Fritas ou vestidas de dourado


Detestava ver as tanajuras fazendo sucesso entre os gulosos paulistas e resolveu vesti-las

AS PESSOAS sempre se atrasam e esquecem as árvores, os presépios e os enfeites de Natal por mais alguns dias, prolongando um pouco o sentimento de festa. Aposto que tem muito reizinho ainda caminhando em direção a grutas de papelão com ouro, incenso e mirra nos braços, enfeitando igrejas, lojas e casas.
E o Carlos Alberto Dória, sociólogo comilão, me mandou um trabalho feito pelo sogro, Miguel Angel Monné, professor de entomologia, e por Dante Martins Teixeira e Nelson Papavero (Anais do Museu Paulista; v.16, nº 2, julho-dezembro de 2008), que me deixou deslumbrada pelo conteúdo e também por causa das fotos e gravuras. Não vou tentar nem de longe transcrever o trabalho, só contar para vocês, assim, por cima.
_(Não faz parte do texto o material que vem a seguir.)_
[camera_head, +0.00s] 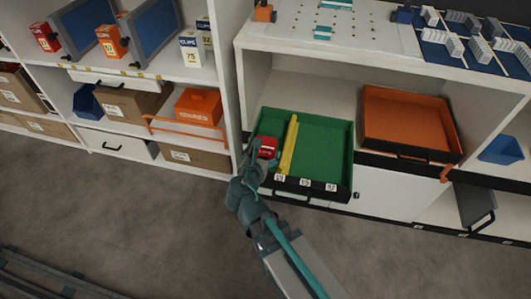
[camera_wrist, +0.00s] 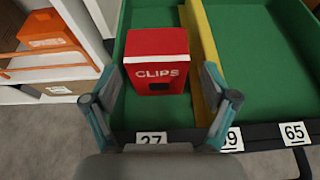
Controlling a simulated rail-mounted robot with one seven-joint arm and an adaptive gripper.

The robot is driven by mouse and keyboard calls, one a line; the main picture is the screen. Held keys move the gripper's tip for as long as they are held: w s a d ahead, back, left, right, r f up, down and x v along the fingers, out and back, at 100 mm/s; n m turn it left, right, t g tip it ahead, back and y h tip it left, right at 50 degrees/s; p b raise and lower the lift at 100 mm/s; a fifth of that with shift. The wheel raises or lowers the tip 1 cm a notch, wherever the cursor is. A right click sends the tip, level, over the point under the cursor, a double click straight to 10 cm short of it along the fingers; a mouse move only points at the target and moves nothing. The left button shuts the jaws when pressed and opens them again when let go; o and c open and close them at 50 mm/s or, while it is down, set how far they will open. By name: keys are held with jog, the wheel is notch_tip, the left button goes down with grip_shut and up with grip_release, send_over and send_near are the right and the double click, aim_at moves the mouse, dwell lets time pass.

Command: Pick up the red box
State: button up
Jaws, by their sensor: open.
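The red box (camera_wrist: 157,62), marked "CLIPS", stands in the left compartment of a green tray (camera_wrist: 262,50), left of a yellow divider (camera_wrist: 205,60). In the head view the red box (camera_head: 267,148) shows in the tray (camera_head: 325,145) beside the yellow divider (camera_head: 289,145). My gripper (camera_wrist: 157,95) is open, with one finger on each side of the box's lower part in the wrist view. I cannot tell whether the fingers touch it. In the head view my gripper (camera_head: 254,163) reaches over the tray's front left corner and partly hides the box.
An orange tray (camera_head: 405,120) sits right of the green one. Shelves at left hold cartons (camera_head: 130,105), an orange box (camera_head: 198,107) and small boxes (camera_head: 192,50). The white shelf upright (camera_head: 228,80) stands close left of the tray.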

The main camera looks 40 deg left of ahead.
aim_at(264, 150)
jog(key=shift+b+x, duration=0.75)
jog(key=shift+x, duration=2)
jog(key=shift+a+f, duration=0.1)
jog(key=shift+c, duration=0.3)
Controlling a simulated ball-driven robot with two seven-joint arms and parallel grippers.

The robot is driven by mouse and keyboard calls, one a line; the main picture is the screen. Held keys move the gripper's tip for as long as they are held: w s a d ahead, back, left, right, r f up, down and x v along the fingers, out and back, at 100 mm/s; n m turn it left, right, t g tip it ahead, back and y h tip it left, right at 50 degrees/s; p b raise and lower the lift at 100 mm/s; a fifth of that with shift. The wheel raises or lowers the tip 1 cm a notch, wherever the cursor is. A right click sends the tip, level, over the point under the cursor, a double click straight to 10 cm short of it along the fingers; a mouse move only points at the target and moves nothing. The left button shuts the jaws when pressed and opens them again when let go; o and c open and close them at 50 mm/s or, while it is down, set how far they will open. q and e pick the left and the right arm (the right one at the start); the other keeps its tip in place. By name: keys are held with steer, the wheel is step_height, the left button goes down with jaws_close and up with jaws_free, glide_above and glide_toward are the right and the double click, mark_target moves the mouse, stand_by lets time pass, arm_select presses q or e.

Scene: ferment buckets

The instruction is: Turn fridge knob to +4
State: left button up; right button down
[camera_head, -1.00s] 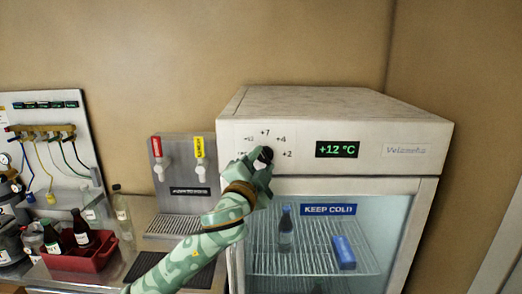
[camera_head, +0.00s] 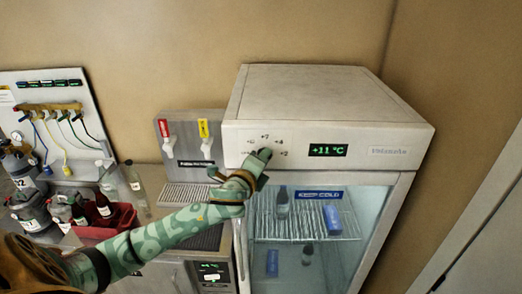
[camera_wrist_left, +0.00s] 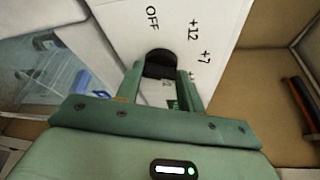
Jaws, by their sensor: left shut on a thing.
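The white fridge (camera_head: 300,95) stands at the centre right with a dial panel on its upper front. Its black knob (camera_head: 264,154) sits among printed marks; +7, +4 and +2 are readable. The green display (camera_head: 327,150) reads +11 °C. My left gripper (camera_head: 258,160) is shut on the knob. In the left wrist view, the knob (camera_wrist_left: 160,57) is between the fingertips of my left gripper (camera_wrist_left: 162,74), with OFF, +12 and +7 visible around it and +4 partly hidden. I cannot make out the knob's pointer. My right gripper is not in view.
Left of the fridge is a tap panel (camera_head: 187,138) with red and yellow taps above a drip tray. A red crate (camera_head: 112,225) with dark bottles stands on the counter. The glass fridge door (camera_head: 350,255) is below the dial.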

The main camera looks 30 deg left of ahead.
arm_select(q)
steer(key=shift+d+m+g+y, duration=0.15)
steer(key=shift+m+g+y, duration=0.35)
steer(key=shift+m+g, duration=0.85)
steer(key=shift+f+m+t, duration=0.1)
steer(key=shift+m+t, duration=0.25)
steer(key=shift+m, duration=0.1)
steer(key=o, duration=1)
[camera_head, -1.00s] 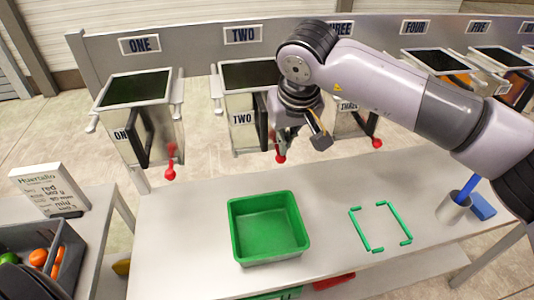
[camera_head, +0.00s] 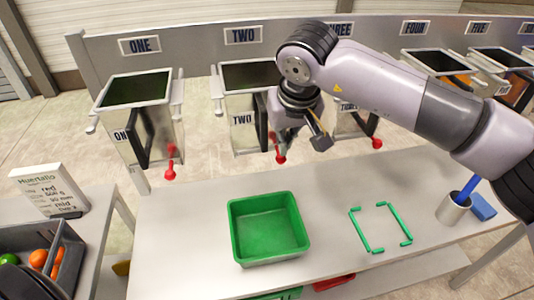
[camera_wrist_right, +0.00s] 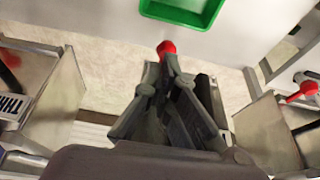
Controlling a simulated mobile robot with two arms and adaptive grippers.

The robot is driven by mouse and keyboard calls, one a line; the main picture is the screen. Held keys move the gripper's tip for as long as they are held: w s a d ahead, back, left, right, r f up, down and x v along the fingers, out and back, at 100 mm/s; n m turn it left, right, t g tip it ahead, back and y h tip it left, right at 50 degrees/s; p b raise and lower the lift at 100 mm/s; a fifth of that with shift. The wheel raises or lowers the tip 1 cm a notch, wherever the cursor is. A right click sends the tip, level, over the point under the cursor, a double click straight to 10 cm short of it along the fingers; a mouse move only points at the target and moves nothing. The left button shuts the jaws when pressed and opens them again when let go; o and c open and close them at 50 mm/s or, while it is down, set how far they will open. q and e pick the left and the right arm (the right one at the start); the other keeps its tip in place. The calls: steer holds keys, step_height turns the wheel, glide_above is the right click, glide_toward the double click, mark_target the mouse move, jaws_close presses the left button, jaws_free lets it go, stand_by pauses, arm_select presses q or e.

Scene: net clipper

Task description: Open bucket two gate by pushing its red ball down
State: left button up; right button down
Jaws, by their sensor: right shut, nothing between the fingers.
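Bucket two (camera_head: 243,115) is a metal hopper under the sign TWO, partly hidden behind my right arm. Its red ball (camera_head: 280,159) hangs at the lower right of the bucket, just below my right gripper (camera_head: 285,143). In the right wrist view the red ball (camera_wrist_right: 167,47) shows right at the tips of my shut, empty right gripper (camera_wrist_right: 166,60). The fingertips look to be at or touching the ball; exact contact is hard to tell. The gate of bucket two is mostly hidden by the arm and gripper. My left gripper is out of view.
Bucket one (camera_head: 137,90) with its red ball (camera_head: 169,175) stands left, bucket three's red ball (camera_head: 377,143) right. A green bin (camera_head: 236,232), a green outline (camera_head: 368,240) and a cup (camera_head: 452,208) are on the table (camera_head: 170,235). A crate (camera_head: 28,238) with fruit is at lower left.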

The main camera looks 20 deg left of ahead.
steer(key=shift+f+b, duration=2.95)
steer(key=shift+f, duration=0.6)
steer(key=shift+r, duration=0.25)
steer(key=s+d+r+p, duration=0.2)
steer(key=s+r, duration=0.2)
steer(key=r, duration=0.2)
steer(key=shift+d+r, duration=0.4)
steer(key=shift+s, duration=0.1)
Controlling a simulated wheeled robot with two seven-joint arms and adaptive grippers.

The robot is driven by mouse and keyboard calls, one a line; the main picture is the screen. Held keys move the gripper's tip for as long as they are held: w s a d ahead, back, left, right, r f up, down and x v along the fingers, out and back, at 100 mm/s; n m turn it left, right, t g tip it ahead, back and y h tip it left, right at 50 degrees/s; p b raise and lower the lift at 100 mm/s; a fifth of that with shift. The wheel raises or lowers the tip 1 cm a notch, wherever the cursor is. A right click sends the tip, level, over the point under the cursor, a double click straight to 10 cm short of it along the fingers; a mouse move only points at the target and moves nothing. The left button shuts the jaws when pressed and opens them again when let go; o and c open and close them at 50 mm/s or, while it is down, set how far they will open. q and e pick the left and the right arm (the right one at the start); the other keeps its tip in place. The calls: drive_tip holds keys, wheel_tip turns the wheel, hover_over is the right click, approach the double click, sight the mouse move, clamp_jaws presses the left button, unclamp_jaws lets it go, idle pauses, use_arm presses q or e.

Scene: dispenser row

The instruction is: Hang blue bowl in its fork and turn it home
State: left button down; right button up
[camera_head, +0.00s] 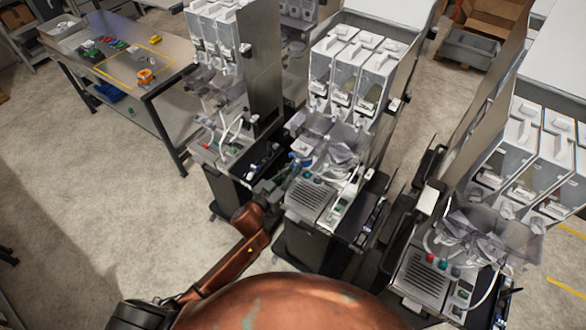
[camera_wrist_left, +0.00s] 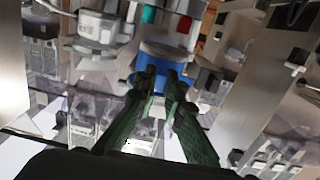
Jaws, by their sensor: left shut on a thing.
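The blue bowl (camera_wrist_left: 170,58) is in the middle of the left wrist view, just beyond the fingertips. My left gripper (camera_wrist_left: 163,84) has dark green fingers and is shut on it, at its near side. In the head view my brown arm reaches the middle dispenser, and the left gripper (camera_head: 284,174) is small and dark at its front left. A bit of blue from the bowl (camera_head: 297,160) shows there, below the clear hoppers. The fork is too small and cluttered to make out, so I cannot tell whether the bowl touches it. My right gripper is not in view.
The middle dispenser (camera_head: 312,198) stands between a left one (camera_head: 222,150) and a right one (camera_head: 425,275), with narrow gaps. Hoses and clear parts crowd its front. A worktable (camera_head: 150,105) with an orange item (camera_head: 145,76) is at upper left. The floor at left is clear.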

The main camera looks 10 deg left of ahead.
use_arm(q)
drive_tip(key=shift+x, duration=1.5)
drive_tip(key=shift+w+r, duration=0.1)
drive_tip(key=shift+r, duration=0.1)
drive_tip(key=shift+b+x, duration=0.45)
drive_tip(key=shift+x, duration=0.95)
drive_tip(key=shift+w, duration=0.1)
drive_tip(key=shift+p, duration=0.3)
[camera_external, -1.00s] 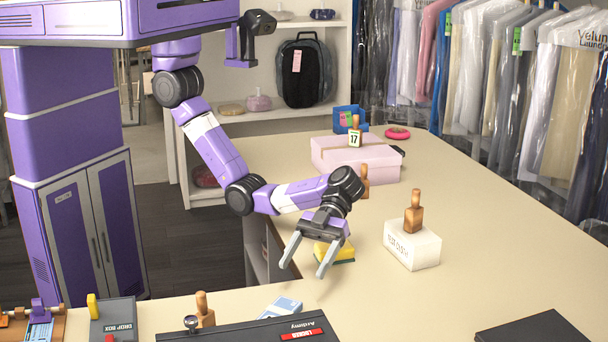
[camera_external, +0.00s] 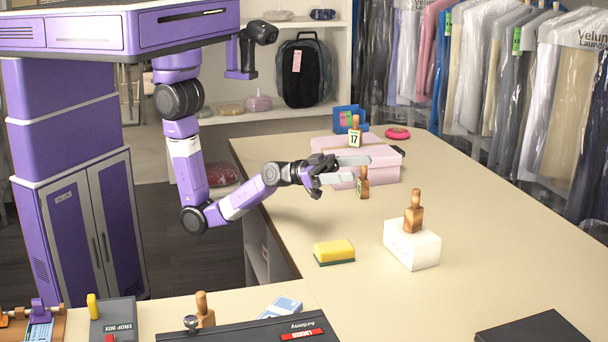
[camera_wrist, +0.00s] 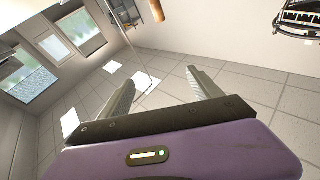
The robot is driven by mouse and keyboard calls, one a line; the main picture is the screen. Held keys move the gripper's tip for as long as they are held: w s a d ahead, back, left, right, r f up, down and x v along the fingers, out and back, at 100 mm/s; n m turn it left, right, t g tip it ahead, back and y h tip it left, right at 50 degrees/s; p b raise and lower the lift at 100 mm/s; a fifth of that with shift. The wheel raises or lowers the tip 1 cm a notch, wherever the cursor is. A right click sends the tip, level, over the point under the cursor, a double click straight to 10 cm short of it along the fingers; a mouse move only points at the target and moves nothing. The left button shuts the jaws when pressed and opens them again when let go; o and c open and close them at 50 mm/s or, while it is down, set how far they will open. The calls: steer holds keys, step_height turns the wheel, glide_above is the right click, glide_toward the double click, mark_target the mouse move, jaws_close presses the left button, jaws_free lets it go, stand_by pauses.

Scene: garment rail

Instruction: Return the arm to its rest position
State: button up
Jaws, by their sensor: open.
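My gripper (camera_external: 345,170) is open and empty in the external view. It is held above the counter, in front of the pink box (camera_external: 345,152), with its fingers pointing right. My purple and white arm is folded, with its elbow low at the counter's left edge. In the wrist view, my two grey fingers (camera_wrist: 163,88) stand apart with nothing between them. That view looks toward a tiled surface, pale walls and windows.
A yellow and green sponge (camera_external: 334,252) lies on the counter (camera_external: 480,265). A white block (camera_external: 412,247) bears a wooden-handled stamp (camera_external: 414,212). Another stamp (camera_external: 363,184) stands close below the gripper. Bagged garments (camera_external: 560,100) hang at right.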

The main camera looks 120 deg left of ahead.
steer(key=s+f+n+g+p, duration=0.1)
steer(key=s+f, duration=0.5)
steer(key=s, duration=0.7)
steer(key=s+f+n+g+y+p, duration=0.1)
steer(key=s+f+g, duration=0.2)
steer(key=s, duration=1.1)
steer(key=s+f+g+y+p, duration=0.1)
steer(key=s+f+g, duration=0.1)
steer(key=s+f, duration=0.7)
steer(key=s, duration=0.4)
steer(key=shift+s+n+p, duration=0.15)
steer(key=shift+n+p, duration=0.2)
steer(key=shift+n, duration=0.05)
Pois que chegando aqui os jesuítas portugueses trouxeram suas mais caras figuras para os presépios, como a Mãe, o Menino, São José e os três Reis Magos, com certeza.
E os brasileiros, claro, ficaram doidos com a ideia e começaram a juntar o que havia para completar a paisagem que, às vezes, ocupava um quarto quase inteiro com lagos e cascatas. A fauna variava bastante.
Imagino. Aliás, já vi e já contribuí com flores, cascas de ovos de nossas aves, pedras roliças, coquinhos, borboletas e vagalumes. Mas os autores são entomólogos e começaram a pesquisar quando leram uma reportagem, em 1962, de um repórter da Folha que achou em Embu (SP), num convento de freiras, uma lapinha que começava a ser montada por todo mundo em outubro e novembro, meses que coincidiam com a revoada nupcial das tanajuras e içás, que eram comidas fritas, com farofa, e de outros jeitos que apetecessem. Pois as tanajuras entraram nos presepes, e por que não? O mais sensacional eram suas inacreditáveis vestimentas. Representavam o povo que chegava para ver o Menino. Eram vestidas com roupinhas, toucados e xales de fino lavor.
Em São Paulo, essa ideia de vestir formigas virou indústria e, no fim do século 19 e começo do 20, as tanajuras passaram a ser vestidas com roupas de moda. Eram vendidas dentro de caixinhas com a inscrição na tampa: "Formigas tanajuras vestidas, Único depósito, São Paulo, Brasil, Casa Jules Martin".
Parece que esse artífice francês detestava ver as tanajuras vendidas pelas ruas, "tanajuras torradas...", fazendo muito sucesso entre os gulosos paulistas, e resolveu vesti-las usando-as até como sátira.
Vejam o relato da roupinha de um formigão masculino. "Redingote de veludo azul-ferrete, um longo manto branco, botinas de cano alto de cetim verde claro e um chapéu de plumas escarlates". Ao lado, a cônjuge-formiga, sua companheira, com um "decotado vestido de cauda bem justa ao corpo, feito de cetim cor-de-rosa com frisos de ouro, cujas mangas, abertas de alto à baixo, permitiam descortinar os negros braços do inseto. Sob essa rica túnica, via-se uma linda saia de cetim branco bordada a capricho com ouro em fio, enquanto a cabeça carregava um laço dourado em vez de chapéu, e os pés, quase cobertos pelos vestidos, estavam agasalhados numas botinas de salto a Luiz 15 com fivela e bico fino do último gosto. Em fim, ambas ostentavam muito luxo e chiquismo". Parece que a moda pegou em São Paulo (com os paulistas já saciados do seu caviar, como dizia Monteiro Lobato), a ponto de uma peça de teatro ter a heroína comentando que era fácil conhecer seus pretendentes pelos presentes que mandavam. "Os do Ceará mandam corrupios, os do Pará, redes, paus de guaraná e macacos-de-cheiro, os de Pernambuco, cajus secos e abacaxis, e os de São Paulo, formigas vestidas e figos em calda."
Quem não adoraria, tanto comer uma sauvada frita, quanto ganhar um cortejo delas vestido de dourado?